Now, a recent book called Knowing by Ear listens to these recordings alongside written sources, photographs and artworks to reveal the lives and political views of these colonised Africans from present-day Senegal, Somalia, Togo and Congo.
Anette Hoffmann is a historian whose research and curatorial work engage with historical sound archives. We asked her about her book.
How did these men come to be recorded?
About 450 recordings with African speakers were made with linguists of the so-called Royal Prussian Phonographic Commission. Their project was opportunistic. They made use of the presence of prisoners of war to further their research.
In many cases, these researchers didn’t understand what was being said. The recordings were archived as language samples, yet most were never used, translated, or even listened to for decades.
The many wonderful translators I have worked with over the years are often the first listeners who actually understood what was being said by these men a century before.
What did they talk about?
The European prisoners the linguists recorded were often asked to tell the same Bible story (the parable of the prodigal son).
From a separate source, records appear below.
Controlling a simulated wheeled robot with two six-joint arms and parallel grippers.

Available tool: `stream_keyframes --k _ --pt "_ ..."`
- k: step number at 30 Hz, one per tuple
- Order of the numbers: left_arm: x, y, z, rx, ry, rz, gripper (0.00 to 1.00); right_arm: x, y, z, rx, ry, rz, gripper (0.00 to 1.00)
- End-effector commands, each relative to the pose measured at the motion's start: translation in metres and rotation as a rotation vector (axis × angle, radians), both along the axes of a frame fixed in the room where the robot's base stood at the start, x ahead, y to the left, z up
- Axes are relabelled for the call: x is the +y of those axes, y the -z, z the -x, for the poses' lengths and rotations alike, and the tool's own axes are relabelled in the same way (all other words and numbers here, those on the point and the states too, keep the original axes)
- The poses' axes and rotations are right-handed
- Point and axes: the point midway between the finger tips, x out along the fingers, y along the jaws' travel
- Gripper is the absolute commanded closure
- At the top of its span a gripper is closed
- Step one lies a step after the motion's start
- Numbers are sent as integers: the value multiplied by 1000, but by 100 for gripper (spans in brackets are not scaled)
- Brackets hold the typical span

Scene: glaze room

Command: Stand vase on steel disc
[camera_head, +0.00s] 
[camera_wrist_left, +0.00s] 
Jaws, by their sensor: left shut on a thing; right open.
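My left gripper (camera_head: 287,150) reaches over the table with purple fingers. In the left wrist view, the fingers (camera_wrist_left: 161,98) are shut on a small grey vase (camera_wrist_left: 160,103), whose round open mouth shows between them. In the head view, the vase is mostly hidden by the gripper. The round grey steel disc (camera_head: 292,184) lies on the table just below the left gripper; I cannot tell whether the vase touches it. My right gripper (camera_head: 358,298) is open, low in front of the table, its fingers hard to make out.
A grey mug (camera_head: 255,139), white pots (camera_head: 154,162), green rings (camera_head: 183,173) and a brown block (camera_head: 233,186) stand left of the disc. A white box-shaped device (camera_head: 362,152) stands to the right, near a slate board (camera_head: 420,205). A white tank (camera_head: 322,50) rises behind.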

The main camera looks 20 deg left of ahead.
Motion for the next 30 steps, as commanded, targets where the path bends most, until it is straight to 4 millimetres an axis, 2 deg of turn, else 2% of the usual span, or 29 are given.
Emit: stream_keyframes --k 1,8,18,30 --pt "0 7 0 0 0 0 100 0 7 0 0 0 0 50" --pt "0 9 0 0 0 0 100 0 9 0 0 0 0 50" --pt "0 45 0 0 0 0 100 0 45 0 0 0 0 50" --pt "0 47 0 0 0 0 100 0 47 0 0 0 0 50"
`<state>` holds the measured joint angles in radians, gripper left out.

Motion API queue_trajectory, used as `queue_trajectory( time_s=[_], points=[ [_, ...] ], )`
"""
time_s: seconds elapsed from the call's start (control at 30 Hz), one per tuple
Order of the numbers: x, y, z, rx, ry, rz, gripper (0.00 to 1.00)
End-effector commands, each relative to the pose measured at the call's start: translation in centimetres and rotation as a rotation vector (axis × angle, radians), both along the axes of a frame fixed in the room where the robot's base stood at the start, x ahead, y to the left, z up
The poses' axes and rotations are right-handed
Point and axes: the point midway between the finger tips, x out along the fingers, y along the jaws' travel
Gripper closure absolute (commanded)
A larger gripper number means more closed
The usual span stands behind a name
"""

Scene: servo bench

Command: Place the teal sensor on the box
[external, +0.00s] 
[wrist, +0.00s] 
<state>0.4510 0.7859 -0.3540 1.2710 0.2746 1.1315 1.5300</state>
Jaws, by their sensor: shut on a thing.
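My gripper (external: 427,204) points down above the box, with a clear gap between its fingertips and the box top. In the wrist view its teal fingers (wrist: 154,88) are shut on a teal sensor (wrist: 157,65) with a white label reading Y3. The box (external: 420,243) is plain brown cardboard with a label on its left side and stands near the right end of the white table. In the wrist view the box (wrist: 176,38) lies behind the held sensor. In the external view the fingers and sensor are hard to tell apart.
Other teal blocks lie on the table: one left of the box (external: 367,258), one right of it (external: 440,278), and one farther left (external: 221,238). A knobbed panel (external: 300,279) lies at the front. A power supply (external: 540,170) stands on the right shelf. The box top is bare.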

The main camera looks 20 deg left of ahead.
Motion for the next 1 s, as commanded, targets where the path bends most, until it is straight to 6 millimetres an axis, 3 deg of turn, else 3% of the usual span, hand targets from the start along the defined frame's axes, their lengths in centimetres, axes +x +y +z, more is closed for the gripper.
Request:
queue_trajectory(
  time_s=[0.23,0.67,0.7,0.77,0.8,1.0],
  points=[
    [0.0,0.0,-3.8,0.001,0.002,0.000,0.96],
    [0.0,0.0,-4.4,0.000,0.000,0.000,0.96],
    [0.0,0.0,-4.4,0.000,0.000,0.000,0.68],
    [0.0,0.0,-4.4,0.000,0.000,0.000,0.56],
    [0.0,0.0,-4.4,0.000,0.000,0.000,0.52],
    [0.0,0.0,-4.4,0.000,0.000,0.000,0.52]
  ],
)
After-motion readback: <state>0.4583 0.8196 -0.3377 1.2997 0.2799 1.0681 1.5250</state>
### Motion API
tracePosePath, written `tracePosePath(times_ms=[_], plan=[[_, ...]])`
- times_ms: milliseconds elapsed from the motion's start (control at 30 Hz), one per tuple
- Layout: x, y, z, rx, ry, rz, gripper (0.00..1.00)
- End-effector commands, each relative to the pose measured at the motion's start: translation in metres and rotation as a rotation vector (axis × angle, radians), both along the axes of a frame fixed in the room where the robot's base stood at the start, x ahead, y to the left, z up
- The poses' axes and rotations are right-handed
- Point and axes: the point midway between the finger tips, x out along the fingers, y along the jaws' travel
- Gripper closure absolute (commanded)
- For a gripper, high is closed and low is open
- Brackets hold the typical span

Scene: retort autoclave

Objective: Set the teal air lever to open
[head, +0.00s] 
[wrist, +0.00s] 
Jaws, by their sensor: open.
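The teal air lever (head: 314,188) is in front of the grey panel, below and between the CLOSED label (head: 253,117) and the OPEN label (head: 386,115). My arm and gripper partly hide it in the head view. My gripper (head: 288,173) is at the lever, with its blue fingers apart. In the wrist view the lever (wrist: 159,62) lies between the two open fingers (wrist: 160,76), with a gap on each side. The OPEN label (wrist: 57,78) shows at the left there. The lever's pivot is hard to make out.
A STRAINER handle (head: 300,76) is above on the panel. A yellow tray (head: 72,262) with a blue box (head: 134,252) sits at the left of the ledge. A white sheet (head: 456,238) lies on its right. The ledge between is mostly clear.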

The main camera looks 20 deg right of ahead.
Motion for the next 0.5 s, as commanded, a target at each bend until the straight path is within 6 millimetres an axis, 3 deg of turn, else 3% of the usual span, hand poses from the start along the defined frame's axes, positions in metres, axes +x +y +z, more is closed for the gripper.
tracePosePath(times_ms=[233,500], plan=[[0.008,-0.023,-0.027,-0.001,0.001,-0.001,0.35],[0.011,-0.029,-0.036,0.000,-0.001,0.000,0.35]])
But because of language barriers, African prisoners were often simply asked to speak, tell a story or sing a song.
We can hear some men repeating monotonous word lists or counting, but mostly they spoke of the war, of imprisonment and of the families they hadn’t seen for years.
In the process, we hear speakers offer commentary. Senegalese prisoner Abdoulaye Niang, for example, calls Europe’s battlefields an abattoir for the soldiers from Africa. Others sang of the war of the whites or spoke of other forms of colonial exploitation.
When I began working on colonial-era sound archives about 20 years ago, I was stunned by what I heard from African speakers, especially the critique and the alternative versions of colonial history. Often aired during times of duress, such accounts seldom surface in written sources.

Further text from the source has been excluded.